#### PROBLEM REQUIREMENTS
Keep only the lines where "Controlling" appears.
··· DATASET ENTRIES
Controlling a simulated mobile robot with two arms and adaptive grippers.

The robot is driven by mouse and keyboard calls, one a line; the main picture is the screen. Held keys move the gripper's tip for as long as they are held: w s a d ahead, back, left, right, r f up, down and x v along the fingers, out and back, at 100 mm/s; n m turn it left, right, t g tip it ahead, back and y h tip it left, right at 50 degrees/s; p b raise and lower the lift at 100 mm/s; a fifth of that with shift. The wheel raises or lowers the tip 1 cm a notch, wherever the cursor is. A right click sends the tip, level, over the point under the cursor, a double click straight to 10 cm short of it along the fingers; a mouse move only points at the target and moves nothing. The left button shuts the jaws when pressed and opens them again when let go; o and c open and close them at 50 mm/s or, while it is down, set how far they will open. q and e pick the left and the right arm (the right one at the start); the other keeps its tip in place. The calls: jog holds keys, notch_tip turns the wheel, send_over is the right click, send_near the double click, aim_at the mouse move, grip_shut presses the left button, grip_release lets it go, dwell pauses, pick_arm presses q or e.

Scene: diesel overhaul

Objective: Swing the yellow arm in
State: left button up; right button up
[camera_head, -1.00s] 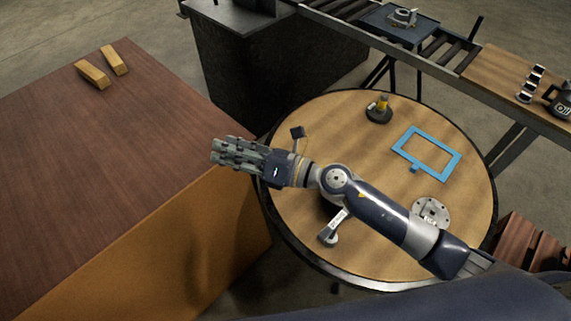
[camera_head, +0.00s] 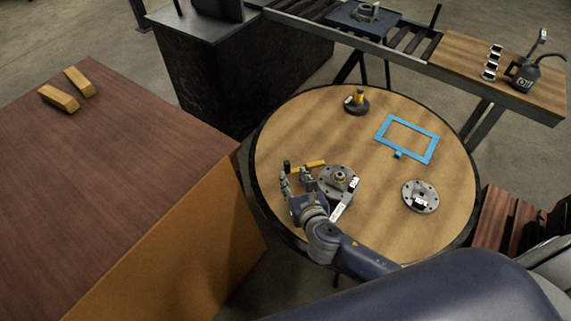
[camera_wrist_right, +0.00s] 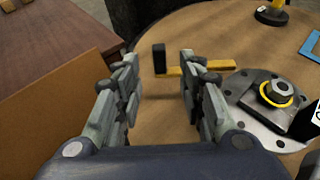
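The yellow arm (camera_head: 316,164) is a short bar on a grey round fixture (camera_head: 345,176) on the round table. It points left from the fixture and has an upright black knob (camera_head: 287,166) at its outer end. In the right wrist view the yellow arm (camera_wrist_right: 170,71) runs behind the right-hand finger, and the black knob (camera_wrist_right: 159,58) stands beyond the gap between the fingertips. My right gripper (camera_head: 295,177) is open and empty, just short of the knob; it also fills the wrist view (camera_wrist_right: 158,66). I see no contact. My left gripper is not in view.
The round table (camera_head: 290,125) also holds a blue frame (camera_head: 432,150), a grey disc (camera_head: 421,187) and a black-based part with a yellow top (camera_head: 357,102). A brown bench (camera_head: 120,150) borders it on the left. A roller conveyor (camera_head: 398,54) runs behind.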

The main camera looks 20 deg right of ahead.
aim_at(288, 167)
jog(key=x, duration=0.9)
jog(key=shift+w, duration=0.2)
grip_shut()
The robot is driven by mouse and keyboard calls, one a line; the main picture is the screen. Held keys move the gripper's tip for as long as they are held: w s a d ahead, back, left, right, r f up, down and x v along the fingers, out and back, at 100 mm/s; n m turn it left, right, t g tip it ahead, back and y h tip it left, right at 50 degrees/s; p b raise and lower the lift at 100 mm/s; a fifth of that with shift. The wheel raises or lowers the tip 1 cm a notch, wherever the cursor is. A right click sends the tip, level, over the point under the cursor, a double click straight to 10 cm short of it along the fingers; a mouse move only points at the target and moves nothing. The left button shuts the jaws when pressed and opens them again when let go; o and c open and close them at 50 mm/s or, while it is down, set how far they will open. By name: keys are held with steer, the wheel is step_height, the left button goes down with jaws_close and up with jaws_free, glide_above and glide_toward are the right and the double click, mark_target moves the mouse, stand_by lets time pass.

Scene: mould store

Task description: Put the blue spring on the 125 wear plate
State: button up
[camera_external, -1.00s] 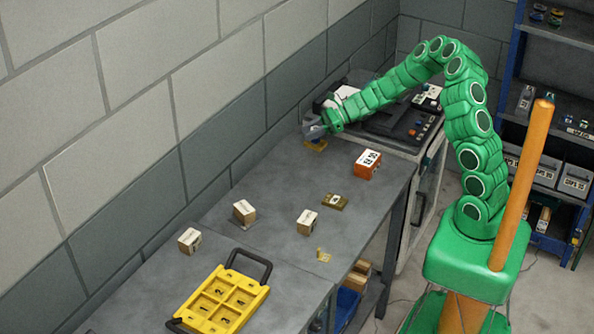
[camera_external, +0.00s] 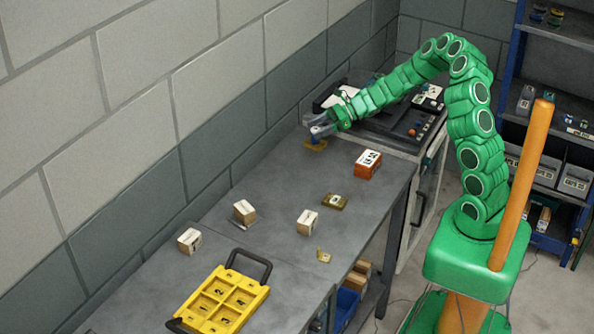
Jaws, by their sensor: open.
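My gripper (camera_external: 317,124) is at the far end of the bench, low over a small brass-coloured plate (camera_external: 316,146). Its grey fingers are open. A small bluish piece (camera_external: 317,134) shows between the fingertips, right above that plate; it looks like the blue spring, upright. I cannot tell whether it touches the plate or a finger. A second brass-coloured plate (camera_external: 335,202) with a pale label lies nearer, at the bench's right side. The plates' numbers are too small to read, so I cannot tell which is the 125 wear plate.
An orange labelled box (camera_external: 367,164) stands right of my gripper. Several small cartons, one at the middle (camera_external: 307,222), stand on the bench (camera_external: 270,190). A yellow tray (camera_external: 243,311) with numbered compartments lies at the front. A machine (camera_external: 400,130) adjoins the far end.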

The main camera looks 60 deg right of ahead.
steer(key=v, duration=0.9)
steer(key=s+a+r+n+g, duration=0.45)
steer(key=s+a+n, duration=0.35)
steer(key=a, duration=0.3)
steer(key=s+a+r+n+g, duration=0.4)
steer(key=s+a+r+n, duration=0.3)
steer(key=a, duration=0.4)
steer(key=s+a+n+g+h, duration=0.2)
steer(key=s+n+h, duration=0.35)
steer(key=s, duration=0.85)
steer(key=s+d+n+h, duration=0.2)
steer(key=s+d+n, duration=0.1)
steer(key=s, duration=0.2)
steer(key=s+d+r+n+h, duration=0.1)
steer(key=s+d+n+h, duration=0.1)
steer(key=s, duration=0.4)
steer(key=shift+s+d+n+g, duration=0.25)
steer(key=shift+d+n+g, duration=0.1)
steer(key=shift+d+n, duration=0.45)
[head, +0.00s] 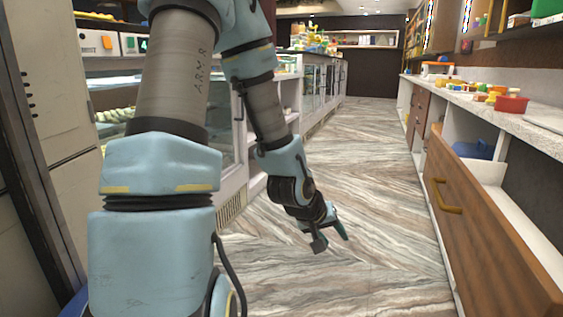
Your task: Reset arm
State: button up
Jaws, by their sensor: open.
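My arm, light blue and grey, fills the left and middle of the head view. It bends at the top and reaches down over the aisle floor. My gripper (331,238) hangs at its end, pointing down and to the right. Its fingers are apart, with nothing seen between them. It is over bare floor, apart from the counters on both sides.
Glass display cases (312,82) line the left behind my arm. Below, an open wooden drawer (478,215) juts into the aisle. The striped floor (372,150) is clear.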

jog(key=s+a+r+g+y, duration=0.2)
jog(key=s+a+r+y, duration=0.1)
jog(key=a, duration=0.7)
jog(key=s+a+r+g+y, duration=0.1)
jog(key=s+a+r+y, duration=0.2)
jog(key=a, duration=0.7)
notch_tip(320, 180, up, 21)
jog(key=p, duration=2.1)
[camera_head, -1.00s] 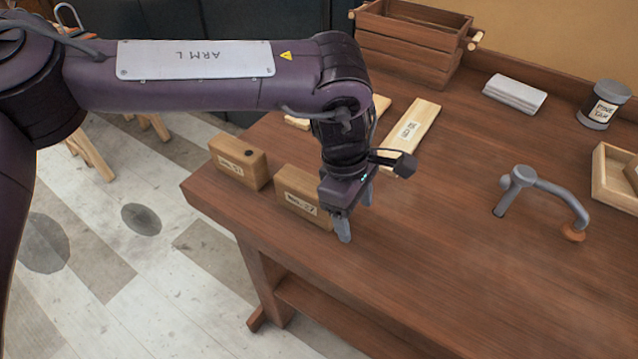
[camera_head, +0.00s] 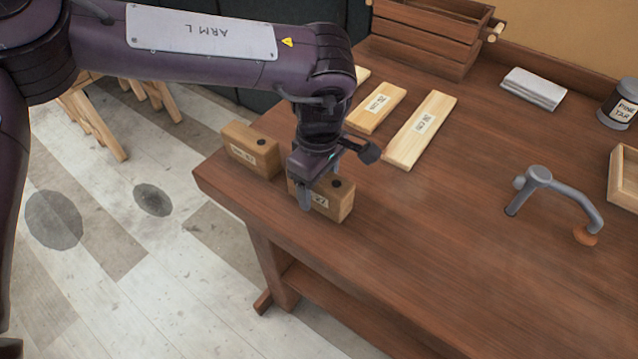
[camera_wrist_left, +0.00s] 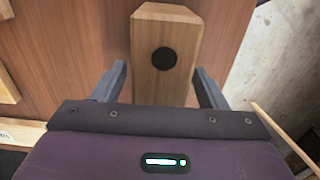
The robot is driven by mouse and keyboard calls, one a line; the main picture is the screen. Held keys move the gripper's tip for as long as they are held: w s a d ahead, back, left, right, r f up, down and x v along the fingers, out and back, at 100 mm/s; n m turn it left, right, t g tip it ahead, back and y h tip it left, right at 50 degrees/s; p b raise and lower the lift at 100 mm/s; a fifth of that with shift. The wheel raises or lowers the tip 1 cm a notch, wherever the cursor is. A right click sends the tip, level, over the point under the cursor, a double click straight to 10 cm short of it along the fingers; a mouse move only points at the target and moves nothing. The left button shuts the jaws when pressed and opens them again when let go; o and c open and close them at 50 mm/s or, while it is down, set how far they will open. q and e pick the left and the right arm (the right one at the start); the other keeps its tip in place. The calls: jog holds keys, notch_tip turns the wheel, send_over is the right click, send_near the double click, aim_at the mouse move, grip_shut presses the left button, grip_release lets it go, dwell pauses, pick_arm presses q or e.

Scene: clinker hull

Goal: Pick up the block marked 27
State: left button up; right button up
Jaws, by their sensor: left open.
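The block marked 27 (camera_head: 341,205) is a brown wooden block with a dark round hole in its top and a pale label. It stands near the table's left front edge. My left gripper (camera_head: 311,192) is open at the block's left part, with one finger in front of its labelled side. In the left wrist view, a block (camera_wrist_left: 164,85) with a dark hole lies between the two spread fingers of the left gripper (camera_wrist_left: 160,74), with a gap showing on each side. My right gripper is not in view.
A similar block (camera_head: 238,142) with a blurred label stands just left. A wooden crate (camera_head: 425,40), folded cloth (camera_head: 534,88), pine tar can (camera_head: 618,108) and grey clamp-like tool (camera_head: 556,190) are farther off. The front right table is clear.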

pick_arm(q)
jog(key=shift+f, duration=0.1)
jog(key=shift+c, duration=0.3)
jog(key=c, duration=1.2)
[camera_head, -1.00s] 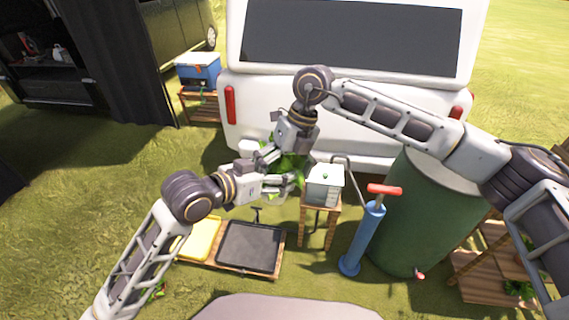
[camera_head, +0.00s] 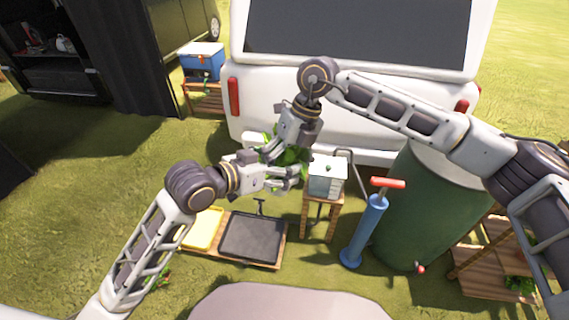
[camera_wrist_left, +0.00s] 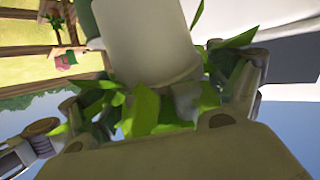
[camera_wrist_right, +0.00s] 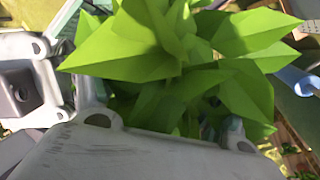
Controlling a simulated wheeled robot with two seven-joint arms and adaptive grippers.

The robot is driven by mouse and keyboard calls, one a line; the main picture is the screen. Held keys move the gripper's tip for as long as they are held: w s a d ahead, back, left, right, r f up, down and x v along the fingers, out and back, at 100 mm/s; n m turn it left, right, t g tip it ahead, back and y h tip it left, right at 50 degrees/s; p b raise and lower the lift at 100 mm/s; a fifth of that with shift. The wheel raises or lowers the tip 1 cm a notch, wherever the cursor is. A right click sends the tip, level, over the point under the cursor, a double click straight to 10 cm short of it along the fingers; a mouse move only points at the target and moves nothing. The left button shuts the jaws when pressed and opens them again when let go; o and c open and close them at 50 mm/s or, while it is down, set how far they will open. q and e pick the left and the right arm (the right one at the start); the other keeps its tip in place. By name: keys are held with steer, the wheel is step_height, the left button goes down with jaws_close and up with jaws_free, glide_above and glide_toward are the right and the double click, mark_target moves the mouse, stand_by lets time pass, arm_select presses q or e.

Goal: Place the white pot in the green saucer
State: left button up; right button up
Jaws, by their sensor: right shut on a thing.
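The white pot (camera_wrist_left: 155,40) with its leafy green plant fills the upper middle of the left wrist view. In the head view the plant's leaves (camera_head: 292,160) show between my two grippers, and the pot is mostly hidden. My right gripper (camera_head: 270,152) is shut on the potted plant from above; its leaves fill the right wrist view (camera_wrist_right: 170,60). The exact grip point is hidden. My left gripper (camera_head: 292,178) is open just below, with its fingers apart beside the plant. I cannot make out the green saucer in any view.
A small white-topped box (camera_head: 327,176) stands on a wooden stool right of the grippers. A blue pump (camera_head: 366,230) and a green barrel (camera_head: 430,210) stand further right. A black tray (camera_head: 252,236) and a yellow tray (camera_head: 203,228) lie below. A white vehicle (camera_head: 350,125) is behind.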

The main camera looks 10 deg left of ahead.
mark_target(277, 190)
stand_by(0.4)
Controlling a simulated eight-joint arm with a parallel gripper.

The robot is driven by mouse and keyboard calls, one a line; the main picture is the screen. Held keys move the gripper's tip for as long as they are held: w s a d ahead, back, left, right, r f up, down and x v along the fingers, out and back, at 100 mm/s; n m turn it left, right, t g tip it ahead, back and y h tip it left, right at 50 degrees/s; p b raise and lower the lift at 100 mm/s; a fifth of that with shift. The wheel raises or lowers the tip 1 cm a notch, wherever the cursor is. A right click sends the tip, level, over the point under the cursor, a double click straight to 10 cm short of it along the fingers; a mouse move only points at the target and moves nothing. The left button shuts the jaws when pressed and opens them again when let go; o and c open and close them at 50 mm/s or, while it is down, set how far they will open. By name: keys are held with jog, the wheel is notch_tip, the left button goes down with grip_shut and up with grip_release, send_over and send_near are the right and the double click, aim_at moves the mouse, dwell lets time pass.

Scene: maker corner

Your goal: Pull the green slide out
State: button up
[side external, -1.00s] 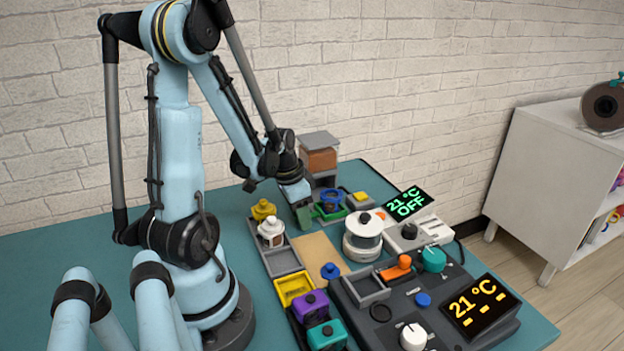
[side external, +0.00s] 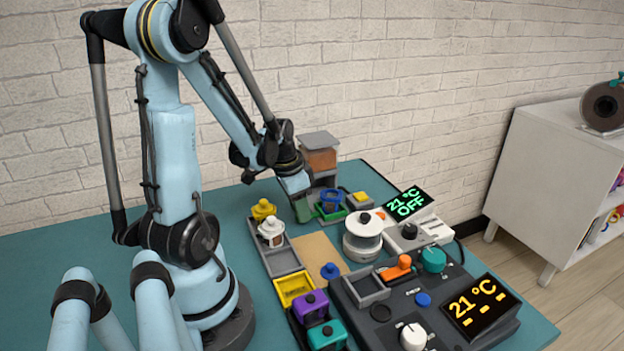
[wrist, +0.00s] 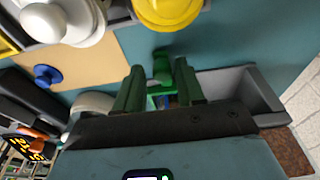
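The green slide (side external: 322,217) shows low at the back of the bench in the side view, under and around a blue ring-like part (side external: 331,197). In the wrist view its green knob (wrist: 162,68) stands between and just beyond my fingertips. My gripper (side external: 303,208) is at the slide's left end in the side view. In the wrist view my gripper (wrist: 160,85) has its two green fingers apart, one on each side of the knob. I see a gap and cannot tell whether either finger touches it. The rest of the slide is mostly hidden behind my fingers.
A hopper with brown contents (side external: 320,160) stands behind the slide. A grey tray (side external: 284,257) with yellow and white knobbed pieces lies in front. A white round pot (side external: 363,238) stands to the right.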

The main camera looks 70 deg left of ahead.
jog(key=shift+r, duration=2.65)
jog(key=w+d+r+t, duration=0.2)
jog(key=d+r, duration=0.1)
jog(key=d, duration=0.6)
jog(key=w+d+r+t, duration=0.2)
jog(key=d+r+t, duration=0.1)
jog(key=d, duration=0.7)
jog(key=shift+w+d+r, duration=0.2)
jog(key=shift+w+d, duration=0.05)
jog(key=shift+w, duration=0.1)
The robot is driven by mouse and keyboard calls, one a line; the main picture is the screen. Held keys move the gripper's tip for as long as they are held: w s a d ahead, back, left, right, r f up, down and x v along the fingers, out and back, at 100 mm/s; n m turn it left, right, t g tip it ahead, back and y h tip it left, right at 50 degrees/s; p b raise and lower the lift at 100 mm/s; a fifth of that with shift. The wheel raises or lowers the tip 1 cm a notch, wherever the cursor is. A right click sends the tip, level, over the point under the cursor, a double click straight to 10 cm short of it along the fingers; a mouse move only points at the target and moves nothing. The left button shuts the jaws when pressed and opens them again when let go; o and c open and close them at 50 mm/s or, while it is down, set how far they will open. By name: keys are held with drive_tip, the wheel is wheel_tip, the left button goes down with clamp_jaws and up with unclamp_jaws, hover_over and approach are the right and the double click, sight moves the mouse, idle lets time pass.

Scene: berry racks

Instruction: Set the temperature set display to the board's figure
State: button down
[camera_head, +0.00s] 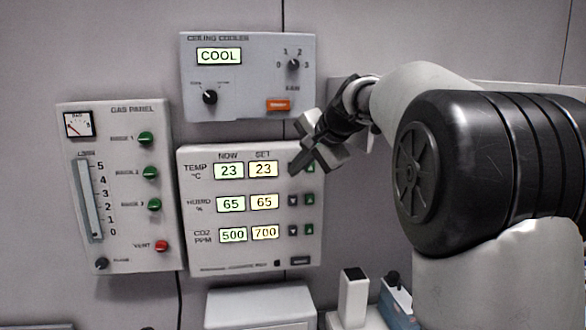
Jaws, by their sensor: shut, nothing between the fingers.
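The climate panel (250,185) hangs on the wall in the middle of the view. Its temperature set display (263,170) reads 23, and the temperature now display (229,171) also reads 23. My gripper (294,170) is shut and empty, with its tip at the down button of the temperature row. The tip covers that button, and I cannot tell whether it touches. The green temperature up button (310,167) shows just right of the tip. No board with a figure is in view.
The ceiling cooler panel (250,105), reading COOL, hangs above. The gas panel (118,240) is at left. The humidity set display (264,202) reads 65, the CO2 set display (265,232) 700. A white box (262,300) is below. My arm blocks the right side.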

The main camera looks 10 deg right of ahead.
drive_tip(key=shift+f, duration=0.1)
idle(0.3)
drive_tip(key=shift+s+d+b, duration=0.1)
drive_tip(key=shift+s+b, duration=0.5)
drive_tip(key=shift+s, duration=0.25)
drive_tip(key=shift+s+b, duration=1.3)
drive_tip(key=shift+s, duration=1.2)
······
#### FINISHED TASK
Controlling a simulated mobile robot with two arms and adaptive grippers.
Controlling a simulated wheeled robot with two seven-joint arms and adaptive grippers.
Controlling a simulated eight-joint arm with a parallel gripper.

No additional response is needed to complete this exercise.